Opera is littered with the bodies of abandoned women. Step over Dido and Gilda, and you’ll still stumble into Donna Elvira, Euridice, Elisabeth, Ariadne, Alcina. The list goes on. Pop music might have ‘50 Ways to Leave Your Lover’, but opera has 500. Call it chauvinism or voyeurism if you like, but opera’s women are at their most powerful in despair, even death. Their anguish might be aestheticised, but it shouts louder and more truthfully than the corpses of the endless female victims of television’s police procedurals, as two arresting performances attested this week.

It’s her feet you notice first. Flexing and arching convulsively, rubbing up against one another as though to scrape flesh from bone. Soprano Anne Sophie Duprels is a consummate singing-actress, and as Elle — the abandoned lover of Poulenc’s one-act monodrama La voix humaine — her sense of entrapment, of finding herself in not just a body but also a situation not her own, was palpable in every gesture. In an opera house it would have been painful; in the close quarters of the Royal Albert Hall’s Elgar Room it was all but unbearable.

Poulenc’s opera has the unblinking quality of an Ian McEwan novel. It’s a piece of emotional reportage that looks coolly on as a woman is stripped, first of control and social convention, then of her self-preserving lies, her dignity, and finally — perhaps — her life. Adapted from Jean Cocteau’s play, it places the unnamed woman alone on the stage, intermittently connected (according to the vagaries of the 1950s French telephone network) to her former lover. His voice is heard only in the musical accompaniment, leaving us to supply, all too easily, the other side of this inevitable conversation.


Set against Duprels’s jagged emotions, punching through the confines of Poulenc’s often contorted phrases, the patrician ease of Pascal Rogé’s accompaniment grated deliciously.
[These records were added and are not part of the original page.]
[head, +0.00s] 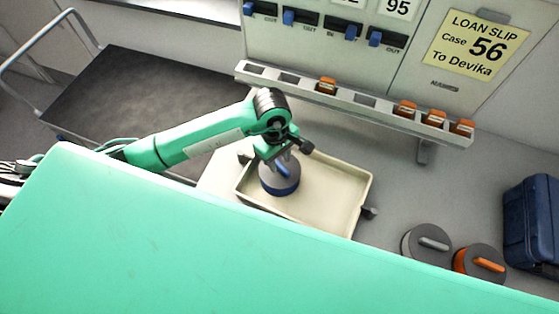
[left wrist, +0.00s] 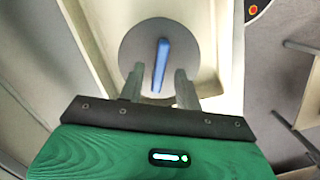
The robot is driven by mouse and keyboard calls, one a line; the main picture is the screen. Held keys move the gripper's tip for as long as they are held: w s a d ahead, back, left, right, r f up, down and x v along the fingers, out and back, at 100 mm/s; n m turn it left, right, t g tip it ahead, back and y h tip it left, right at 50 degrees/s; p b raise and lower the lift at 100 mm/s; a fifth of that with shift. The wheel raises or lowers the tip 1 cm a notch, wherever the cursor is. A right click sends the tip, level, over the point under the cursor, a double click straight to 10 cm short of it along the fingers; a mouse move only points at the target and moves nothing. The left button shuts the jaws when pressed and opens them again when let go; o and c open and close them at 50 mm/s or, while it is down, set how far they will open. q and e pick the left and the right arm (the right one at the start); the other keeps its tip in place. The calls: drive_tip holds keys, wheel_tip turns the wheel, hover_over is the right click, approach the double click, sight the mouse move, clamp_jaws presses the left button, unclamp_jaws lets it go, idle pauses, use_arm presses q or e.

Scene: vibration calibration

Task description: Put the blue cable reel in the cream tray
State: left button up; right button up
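The blue cable reel (head: 281,185) is a grey disc with a blue rim and a blue bar handle. It sits inside the cream tray (head: 325,205), near its left end, and looks flat on the tray floor. In the left wrist view the grey disc (left wrist: 130,52) and its blue handle face the camera, with the cream tray wall (left wrist: 92,45) beside it. My left gripper (head: 284,160) is right above the reel. In the left wrist view its fingers (left wrist: 159,75) stand apart on both sides of the handle, with gaps. My right gripper is not in view.
A grey reel (head: 420,243) and an orange-handled reel (head: 480,263) stand right of the tray. A dark blue case (head: 532,222) is at far right. A slotted rack (head: 350,100) with orange pieces runs behind the tray. A dark cart (head: 140,95) stands at left.

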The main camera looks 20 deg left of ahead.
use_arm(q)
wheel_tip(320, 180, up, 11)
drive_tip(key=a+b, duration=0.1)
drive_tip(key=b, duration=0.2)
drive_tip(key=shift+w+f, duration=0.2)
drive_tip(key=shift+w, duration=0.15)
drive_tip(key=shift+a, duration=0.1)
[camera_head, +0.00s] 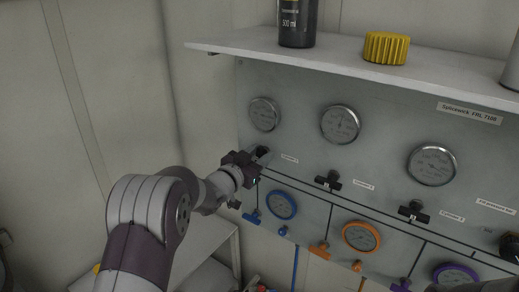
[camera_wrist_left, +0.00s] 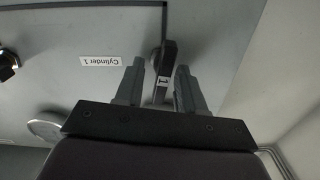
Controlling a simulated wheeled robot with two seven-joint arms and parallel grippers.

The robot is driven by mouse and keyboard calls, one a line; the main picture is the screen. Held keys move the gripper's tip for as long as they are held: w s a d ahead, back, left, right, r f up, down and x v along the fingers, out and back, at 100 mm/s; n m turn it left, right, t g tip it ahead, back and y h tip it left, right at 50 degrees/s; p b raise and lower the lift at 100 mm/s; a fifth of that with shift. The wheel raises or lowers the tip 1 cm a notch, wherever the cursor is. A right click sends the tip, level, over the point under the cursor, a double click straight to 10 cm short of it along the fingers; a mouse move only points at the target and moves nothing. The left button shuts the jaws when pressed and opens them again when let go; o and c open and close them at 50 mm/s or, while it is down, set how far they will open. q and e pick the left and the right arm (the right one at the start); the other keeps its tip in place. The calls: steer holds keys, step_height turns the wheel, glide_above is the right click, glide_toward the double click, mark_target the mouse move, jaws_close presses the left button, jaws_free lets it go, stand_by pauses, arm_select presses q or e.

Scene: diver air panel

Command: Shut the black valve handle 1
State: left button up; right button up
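The black valve handle 1 (camera_wrist_left: 166,66) shows in the left wrist view, with a white "1" label on it. It lies between the two fingers of my left gripper (camera_wrist_left: 158,82). The fingers stand apart, with a visible gap between the handle and the left-hand finger. The right-hand finger is very close to the handle; I cannot tell if it touches. In the head view my left gripper (camera_head: 256,165) is at the panel's left end, and it partly covers the handle (camera_head: 262,153). My right gripper is not in view.
The panel (camera_head: 300,110) carries gauges and two more black valves (camera_head: 328,181) (camera_head: 413,212) to the right. A shelf (camera_head: 340,62) with a bottle (camera_head: 297,22) and yellow cap (camera_head: 386,48) juts out above.

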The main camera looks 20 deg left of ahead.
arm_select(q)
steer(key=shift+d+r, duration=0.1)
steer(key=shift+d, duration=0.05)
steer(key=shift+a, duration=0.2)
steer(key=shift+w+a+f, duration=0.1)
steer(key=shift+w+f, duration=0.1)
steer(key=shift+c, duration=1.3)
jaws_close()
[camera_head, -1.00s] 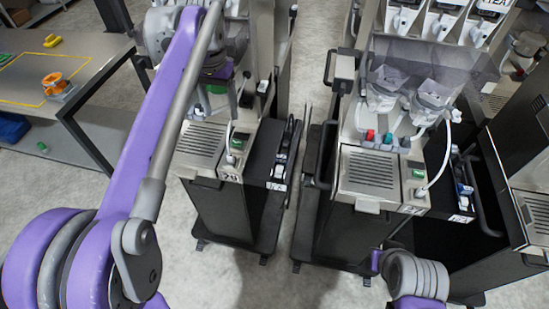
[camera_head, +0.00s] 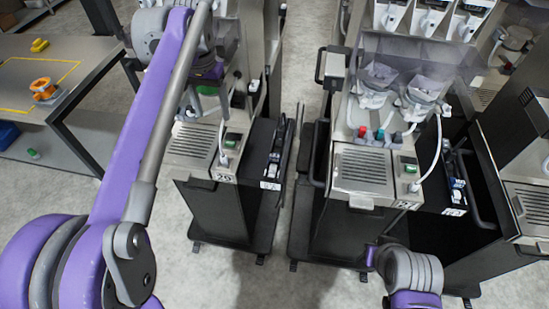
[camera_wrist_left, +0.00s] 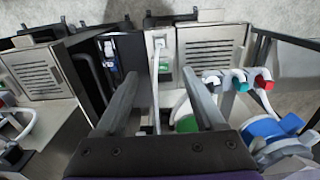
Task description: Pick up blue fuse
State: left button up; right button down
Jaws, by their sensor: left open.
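My left gripper (camera_head: 212,98) hangs over the left dispenser (camera_head: 196,144), partly hidden by my purple arm. In the left wrist view its two fingers (camera_wrist_left: 166,95) are open with nothing held between them; a white hose and a green part show behind them. Small blue-and-white parts (camera_head: 272,169) sit in the black side panel right of this dispenser; the left wrist view shows them left of the fingers (camera_wrist_left: 109,55). Other bluish parts (camera_head: 457,186) sit in the right dispenser's side panel. Which part is the blue fuse, I cannot tell. My right gripper does not show.
The right dispenser (camera_head: 363,170) stands across a narrow floor gap. A grey table (camera_head: 90,85) with an orange part (camera_head: 44,88) stands at left. The floor in front is clear.

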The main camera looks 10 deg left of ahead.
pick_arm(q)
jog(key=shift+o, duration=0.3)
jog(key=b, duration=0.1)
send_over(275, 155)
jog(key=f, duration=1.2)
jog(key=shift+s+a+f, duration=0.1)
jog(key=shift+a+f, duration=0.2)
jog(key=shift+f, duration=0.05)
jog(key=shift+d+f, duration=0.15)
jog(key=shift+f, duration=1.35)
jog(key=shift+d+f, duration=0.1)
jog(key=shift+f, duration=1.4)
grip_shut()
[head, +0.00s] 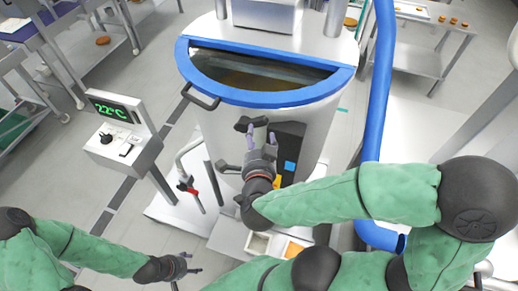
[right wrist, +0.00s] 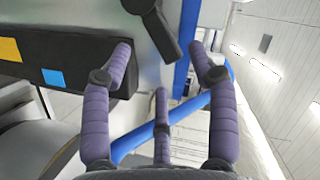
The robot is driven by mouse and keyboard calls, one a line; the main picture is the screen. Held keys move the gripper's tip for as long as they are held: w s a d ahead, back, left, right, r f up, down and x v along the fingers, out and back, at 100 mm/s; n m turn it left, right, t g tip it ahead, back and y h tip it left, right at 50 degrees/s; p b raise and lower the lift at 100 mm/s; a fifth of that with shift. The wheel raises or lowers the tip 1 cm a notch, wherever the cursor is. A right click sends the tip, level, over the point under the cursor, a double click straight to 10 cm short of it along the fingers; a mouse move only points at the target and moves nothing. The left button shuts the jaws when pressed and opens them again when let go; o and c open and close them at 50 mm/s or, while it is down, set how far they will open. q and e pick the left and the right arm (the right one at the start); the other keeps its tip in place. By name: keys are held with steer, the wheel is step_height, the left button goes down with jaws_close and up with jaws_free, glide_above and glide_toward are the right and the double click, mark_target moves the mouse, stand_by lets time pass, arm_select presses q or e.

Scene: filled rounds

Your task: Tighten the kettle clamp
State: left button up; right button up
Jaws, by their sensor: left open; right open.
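The kettle (head: 225,125) is a large steel vessel with a blue rim (head: 265,98) and a half-open top. A black handle (head: 250,123), which looks like the clamp, sits on its front wall below the rim. My right gripper (head: 260,140) is open just below this handle, fingers pointing up at it. In the right wrist view the black handle (right wrist: 155,22) lies beyond the spread purple fingers (right wrist: 165,60), with nothing between them. Contact is not visible. My left gripper (head: 187,266) is open and empty, low and away from the kettle.
A black panel (head: 290,143) with blue and yellow patches is beside my right gripper. A blue pipe (head: 377,90) runs down on the right. Small trays (head: 258,244) lie below.

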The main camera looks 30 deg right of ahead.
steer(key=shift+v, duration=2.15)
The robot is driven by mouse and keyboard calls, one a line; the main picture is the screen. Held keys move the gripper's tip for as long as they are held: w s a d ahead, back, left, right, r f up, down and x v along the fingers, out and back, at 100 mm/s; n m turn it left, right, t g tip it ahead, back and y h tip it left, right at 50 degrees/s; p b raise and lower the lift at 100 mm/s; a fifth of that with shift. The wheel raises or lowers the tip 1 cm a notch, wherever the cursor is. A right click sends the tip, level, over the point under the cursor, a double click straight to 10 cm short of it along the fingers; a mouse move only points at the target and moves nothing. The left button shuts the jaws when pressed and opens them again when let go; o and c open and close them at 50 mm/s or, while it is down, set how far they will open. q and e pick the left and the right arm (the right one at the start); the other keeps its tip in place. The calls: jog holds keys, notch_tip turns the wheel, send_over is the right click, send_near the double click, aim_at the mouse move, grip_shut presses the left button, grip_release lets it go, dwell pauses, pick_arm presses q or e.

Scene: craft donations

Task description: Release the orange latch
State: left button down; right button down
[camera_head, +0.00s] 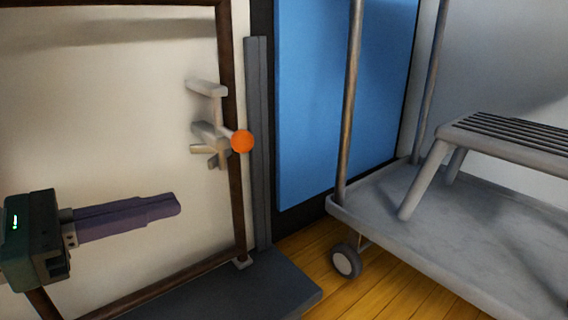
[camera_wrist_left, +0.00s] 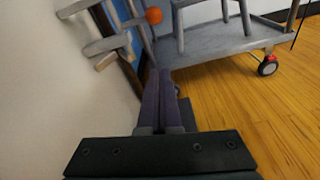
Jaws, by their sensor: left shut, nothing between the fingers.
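The orange latch (camera_head: 242,141) is a round orange knob on a grey lever, on the dark frame of a pale panel. Grey bracket parts (camera_head: 209,136) and a grey handle bar (camera_head: 206,88) sit just left of it. My left gripper (camera_head: 178,204) is shut and empty, its purple fingers pointing right, below and left of the knob and apart from it in the picture. In the left wrist view the orange knob (camera_wrist_left: 154,15) shows at the top, beyond the shut fingertips (camera_wrist_left: 160,72). My right gripper is not in view.
A grey trolley (camera_head: 440,235) with a grey slatted stool (camera_head: 520,140) stands at the right. A blue panel (camera_head: 340,90) is behind it. A dark grey post (camera_head: 258,140) stands right beside the framed panel. Wooden floor (camera_head: 335,295) shows between the dark base and the trolley.

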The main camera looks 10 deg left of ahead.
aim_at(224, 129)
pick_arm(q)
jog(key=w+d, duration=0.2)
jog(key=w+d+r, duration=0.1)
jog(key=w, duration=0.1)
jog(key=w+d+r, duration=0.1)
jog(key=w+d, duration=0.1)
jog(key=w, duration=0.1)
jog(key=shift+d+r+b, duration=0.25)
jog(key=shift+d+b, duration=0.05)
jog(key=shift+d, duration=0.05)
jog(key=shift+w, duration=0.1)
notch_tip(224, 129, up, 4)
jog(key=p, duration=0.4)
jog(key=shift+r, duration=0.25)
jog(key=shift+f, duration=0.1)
If this solo piano version lacks the generous ‘orchestral sensuality’ of the original, it gains in dramatic specificity, leaving nowhere for the easily and ingratiatingly melodic music of the absent lover to hide. Melody, like talk, is cheap — ammunition for a coward’s weapon that ‘leaves no trace and makes no sound’, the telephone.
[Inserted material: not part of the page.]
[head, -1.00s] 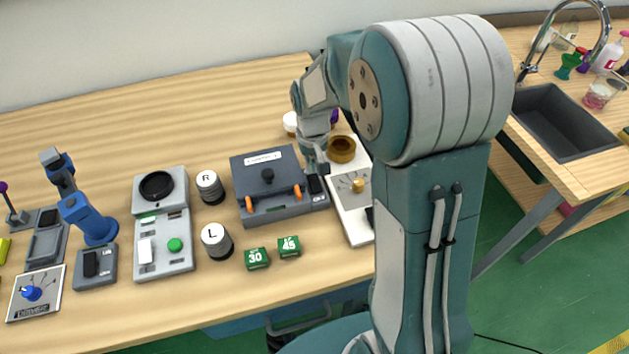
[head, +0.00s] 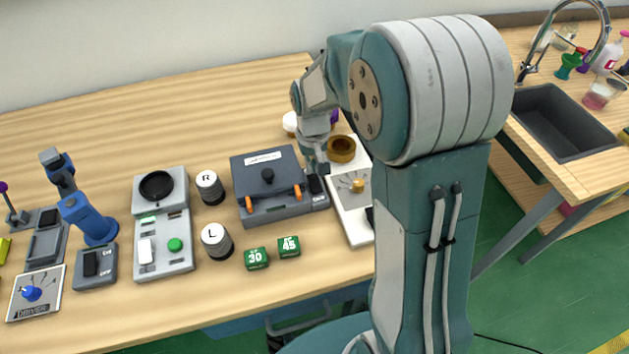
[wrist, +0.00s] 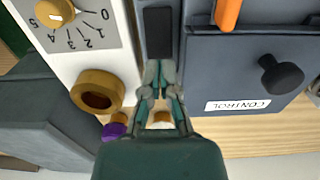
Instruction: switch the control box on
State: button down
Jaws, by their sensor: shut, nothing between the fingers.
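The control box (head: 267,196) is a dark grey-blue box with a CONTROL label, a black knob on its lid and orange latches at its front. It also shows in the wrist view (wrist: 225,65), with the label toward the lower right. A black rocker switch (head: 315,186) sits on a small grey housing at the box's right side; in the wrist view the switch (wrist: 158,32) lies just beyond my fingertips. My gripper (head: 319,168) is shut and empty, right by the switch's back end. In the wrist view my gripper (wrist: 160,68) overlaps the housing's edge; contact cannot be told.
A white panel with a yellow dial (wrist: 54,12) and a brown ring (wrist: 97,91) stands close beside the switch. L (head: 217,240) and R (head: 209,187) canisters and green 30 (head: 256,258) and 45 (head: 289,247) blocks stand nearby. The table's back left is clear.

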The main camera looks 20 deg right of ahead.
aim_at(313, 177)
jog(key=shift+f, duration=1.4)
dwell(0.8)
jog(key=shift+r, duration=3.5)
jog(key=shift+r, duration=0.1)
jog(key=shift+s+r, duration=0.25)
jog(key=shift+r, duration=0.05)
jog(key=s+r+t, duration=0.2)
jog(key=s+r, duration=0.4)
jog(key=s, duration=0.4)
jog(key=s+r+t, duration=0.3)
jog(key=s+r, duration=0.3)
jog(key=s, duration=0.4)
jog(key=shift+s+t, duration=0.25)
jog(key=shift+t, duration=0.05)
The sense of musical conspiracy is heightened in the single combat of piano and voice. When Elle recalls the handful of sleeping pills she took the night before, we hear their seductive lure in the piano’s lulling accompaniment. When she lets her mind drift to nights spent in bed with her lover, it’s the piano that spins the seductive reverie. Parasite-like, it gains rhapsodic strength even as Elle herself drains away to silence.

With two such performers and such a small space, all director Marie Lambert had to do was keep out of the way. This she didn’t quite manage, cluttering the stage with objects whose heavy symbolism jarred against the meticulous honesty of Duprels’s emotional vivisection, their meaning as obvious as the primary colours in which they were painted. But it was a misstep that mattered little once it became clear that the real stage space here was a body, a voice, and nothing more.
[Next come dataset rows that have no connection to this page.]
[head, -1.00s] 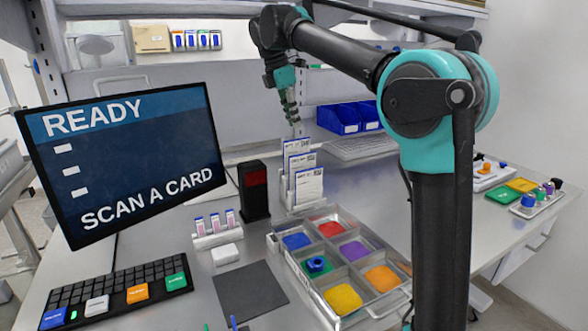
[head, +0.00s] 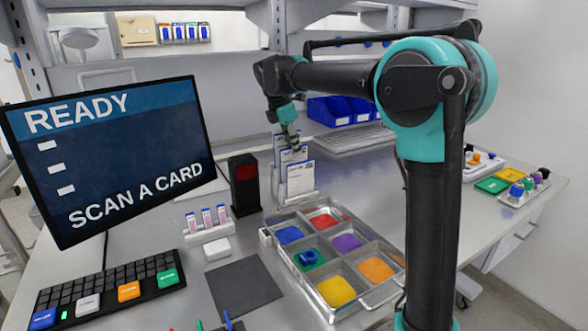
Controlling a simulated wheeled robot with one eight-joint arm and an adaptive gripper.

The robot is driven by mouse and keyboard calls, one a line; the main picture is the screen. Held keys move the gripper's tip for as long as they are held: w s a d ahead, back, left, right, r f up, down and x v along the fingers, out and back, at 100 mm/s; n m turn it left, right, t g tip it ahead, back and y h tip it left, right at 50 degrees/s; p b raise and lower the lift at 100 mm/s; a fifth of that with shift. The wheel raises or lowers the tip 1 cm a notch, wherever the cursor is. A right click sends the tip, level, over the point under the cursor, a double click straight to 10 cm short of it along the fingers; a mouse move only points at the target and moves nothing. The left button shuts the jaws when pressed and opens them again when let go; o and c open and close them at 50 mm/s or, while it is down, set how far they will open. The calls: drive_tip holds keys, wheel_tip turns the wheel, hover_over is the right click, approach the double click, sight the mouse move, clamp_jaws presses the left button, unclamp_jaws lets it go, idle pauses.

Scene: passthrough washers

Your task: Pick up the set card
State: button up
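White cards with dark blue top edges stand upright in a stepped holder (head: 297,197) behind the compartment tray. The front card (head: 300,180) shows most fully; the ones behind it are partly covered. The print is too small to read, so I cannot tell which is the set card. My gripper (head: 291,143) points down at the top of the rear cards and overlaps them in the picture. I cannot tell whether it touches a card or whether its fingers are open or shut.
A black scanner-like box (head: 245,184) with a red window stands just left of the holder. The metal tray (head: 318,240) with coloured compartments lies in front. The monitor (head: 108,150) reads "READY" and "SCAN A CARD". Blue bins (head: 330,111) stand behind, right of the cards.

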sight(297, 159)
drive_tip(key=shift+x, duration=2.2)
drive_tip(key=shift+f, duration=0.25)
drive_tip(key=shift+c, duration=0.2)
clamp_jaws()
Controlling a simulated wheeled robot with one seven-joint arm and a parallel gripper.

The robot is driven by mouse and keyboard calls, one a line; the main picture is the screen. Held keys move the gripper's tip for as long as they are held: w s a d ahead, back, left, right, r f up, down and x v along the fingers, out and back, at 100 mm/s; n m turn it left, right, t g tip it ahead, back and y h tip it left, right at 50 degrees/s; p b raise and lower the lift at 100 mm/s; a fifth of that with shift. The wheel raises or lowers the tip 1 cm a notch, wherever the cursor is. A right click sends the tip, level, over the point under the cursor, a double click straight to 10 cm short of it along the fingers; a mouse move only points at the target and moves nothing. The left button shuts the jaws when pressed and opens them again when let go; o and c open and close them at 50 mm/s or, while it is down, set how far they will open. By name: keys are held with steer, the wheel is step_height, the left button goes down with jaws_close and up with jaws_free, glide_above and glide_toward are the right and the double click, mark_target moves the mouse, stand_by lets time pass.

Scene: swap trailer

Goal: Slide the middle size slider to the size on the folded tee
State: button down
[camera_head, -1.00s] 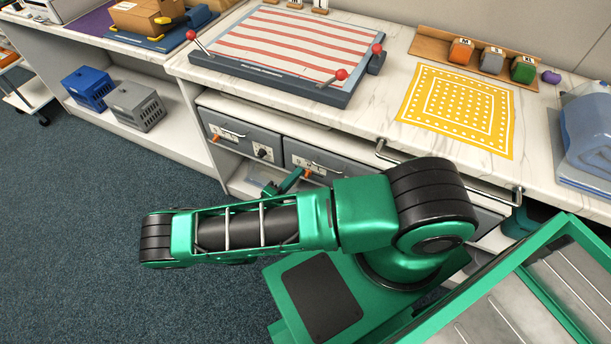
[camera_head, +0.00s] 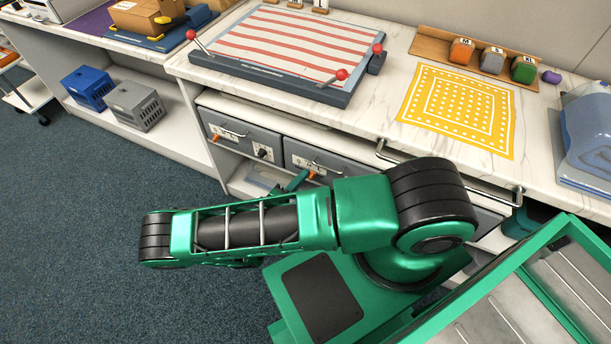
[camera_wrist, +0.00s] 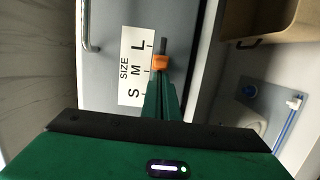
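The middle drawer front (camera_head: 330,161) carries a white SIZE label (camera_wrist: 134,66) marked S, M and L. Its orange slider knob (camera_wrist: 160,63) stands beside the label between M and L, nearer M. My gripper (camera_wrist: 163,76) has its green fingers close together at the knob; whether they pinch it or only touch it is hidden. A red-and-white striped cloth (camera_head: 300,40) lies on a grey board on the counter. I cannot read a size on it.
A left drawer (camera_head: 240,135) with its own orange knob is beside the middle one. Drawer handles (camera_wrist: 86,28) stick out nearby. A yellow patterned cloth (camera_head: 458,108) and lettered blocks (camera_head: 461,51) are on the counter. Open floor (camera_head: 90,190) lies left.

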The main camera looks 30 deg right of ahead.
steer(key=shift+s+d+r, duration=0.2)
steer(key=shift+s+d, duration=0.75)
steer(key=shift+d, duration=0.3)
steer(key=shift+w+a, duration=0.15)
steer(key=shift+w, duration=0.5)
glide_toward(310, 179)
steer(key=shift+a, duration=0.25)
It’s very easy to emerge from a performance of Madama Butterfly having had a good time. Puccini is at his intoxicating, tune-filled best, and heavy drapes of orchestration contrive to veil the story for what it really is. The cynical exploitation of the 15-year-old Butterfly as a sexual plaything for western amusement, and her subsequent abandonment, is one of opera’s most grotesque plots, but it takes a rare performer to remind us of that. It’s testimony to the dramatic generosity of Albanian soprano Ermonela Jaho’s Butterfly that, for once, we are allowed to see the bloodied dagger hidden beneath embroidered kimono silks and tumbling cherry blossom.

Moshe Leiser and Patrice Caurier’s 2003 production is all functional traditionalism — a flat-pack Japan where morals slide along with doors and walls. Into this mass-produced frame they add a few requisite touches of sentimentality (Butterfly’s kimono sleeves too often invoke the wings of her namesake, love transforms black-and-white landscapes into gaudy technicolour) and everyone goes home happy. But with Jaho we have a Butterfly that can bear the close-up of the HD cinema camera, whose gaze has made better productions blush. This Butterfly seems to know from the start that she’ll only live for a day — wants her love story to be true more than she knows it — as she pleads with Marcelo Puente’s Pinkerton to ‘Love me, just a little’.

Jaho’s chameleon quality extends to a voice that, while still on the lighter side for the role, finds such weight of emotional colour. Denied a very satisfying lover in Puente’s granular tenor, she finds her equal instead in Elizabeth DeShong’s radiant Suzuki (a shamefully belated house debut), whose tone hangs velvet-heavy from her melodies. Together the two women break your heart again and again, but you won’t want them to stop.